⟨
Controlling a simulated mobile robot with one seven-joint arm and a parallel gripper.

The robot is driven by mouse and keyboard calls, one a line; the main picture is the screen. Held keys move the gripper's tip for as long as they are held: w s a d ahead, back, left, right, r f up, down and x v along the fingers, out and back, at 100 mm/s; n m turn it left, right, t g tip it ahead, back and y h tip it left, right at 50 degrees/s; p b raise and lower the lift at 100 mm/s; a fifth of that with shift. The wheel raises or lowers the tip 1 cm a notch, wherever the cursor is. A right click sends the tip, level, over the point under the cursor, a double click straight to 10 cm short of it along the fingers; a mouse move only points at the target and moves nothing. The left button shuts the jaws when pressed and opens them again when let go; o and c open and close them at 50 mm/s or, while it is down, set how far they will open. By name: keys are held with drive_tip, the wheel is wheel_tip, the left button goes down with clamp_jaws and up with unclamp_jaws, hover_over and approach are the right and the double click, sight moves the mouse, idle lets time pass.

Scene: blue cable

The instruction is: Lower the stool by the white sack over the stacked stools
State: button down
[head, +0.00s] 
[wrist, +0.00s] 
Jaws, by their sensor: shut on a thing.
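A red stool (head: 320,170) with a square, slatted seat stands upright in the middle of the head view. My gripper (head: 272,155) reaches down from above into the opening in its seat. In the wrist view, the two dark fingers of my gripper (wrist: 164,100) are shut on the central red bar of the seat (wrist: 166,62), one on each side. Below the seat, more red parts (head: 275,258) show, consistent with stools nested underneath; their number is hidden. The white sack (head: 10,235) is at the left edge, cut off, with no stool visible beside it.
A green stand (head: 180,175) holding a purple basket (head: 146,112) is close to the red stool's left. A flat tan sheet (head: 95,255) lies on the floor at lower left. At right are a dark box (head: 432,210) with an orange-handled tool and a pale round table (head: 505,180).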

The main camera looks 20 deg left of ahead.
⟩
**Problem requirements**
Reproduce each line of the material above precisely.

**Result below**
Controlling a simulated mobile robot with one seven-joint arm and a parallel gripper.

The robot is driven by mouse and keyboard calls, one a line; the main picture is the screen. Held keys move the gripper's tip for as long as they are held: w s a d ahead, back, left, right, r f up, down and x v along the fingers, out and back, at 100 mm/s; n m turn it left, right, t g tip it ahead, back and y h tip it left, right at 50 degrees/s; p b raise and lower the lift at 100 mm/s; a fifth of that with shift. The wheel raises or lowers the tip 1 cm a notch, wherever the cursor is. A right click sends the tip, level, over the point under the cursor, a double click straight to 10 cm short of it along the fingers; a mouse move only points at the target and moves nothing. The left button shuts the jaws when pressed and opens them again when let go; o and c open and close them at 50 mm/s or, while it is down, set how far they will open. By name: keys are held with drive_tip, the wheel is wheel_tip, the left button goes down with clamp_jaws and up with unclamp_jaws, hover_over and approach are the right and the double click, sight moves the mouse, idle lets time pass.

Scene: blue cable

The instruction is: Lower the stool by the white sack over the stacked stools
State: button down
[head, +0.00s] 
[wrist, +0.00s] 
Jaws, by their sensor: shut on a thing.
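A red stool (head: 320,170) with a square, slatted seat stands upright in the middle of the head view. My gripper (head: 272,155) reaches down from above into the opening in its seat. In the wrist view, the two dark fingers of my gripper (wrist: 164,100) are shut on the central red bar of the seat (wrist: 166,62), one on each side. Below the seat, more red parts (head: 275,258) show, consistent with stools nested underneath; their number is hidden. The white sack (head: 10,235) is at the left edge, cut off, with no stool visible beside it.
A green stand (head: 180,175) holding a purple basket (head: 146,112) is close to the red stool's left. A flat tan sheet (head: 95,255) lies on the floor at lower left. At right are a dark box (head: 432,210) with an orange-handled tool and a pale round table (head: 505,180).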

The main camera looks 20 deg left of ahead.

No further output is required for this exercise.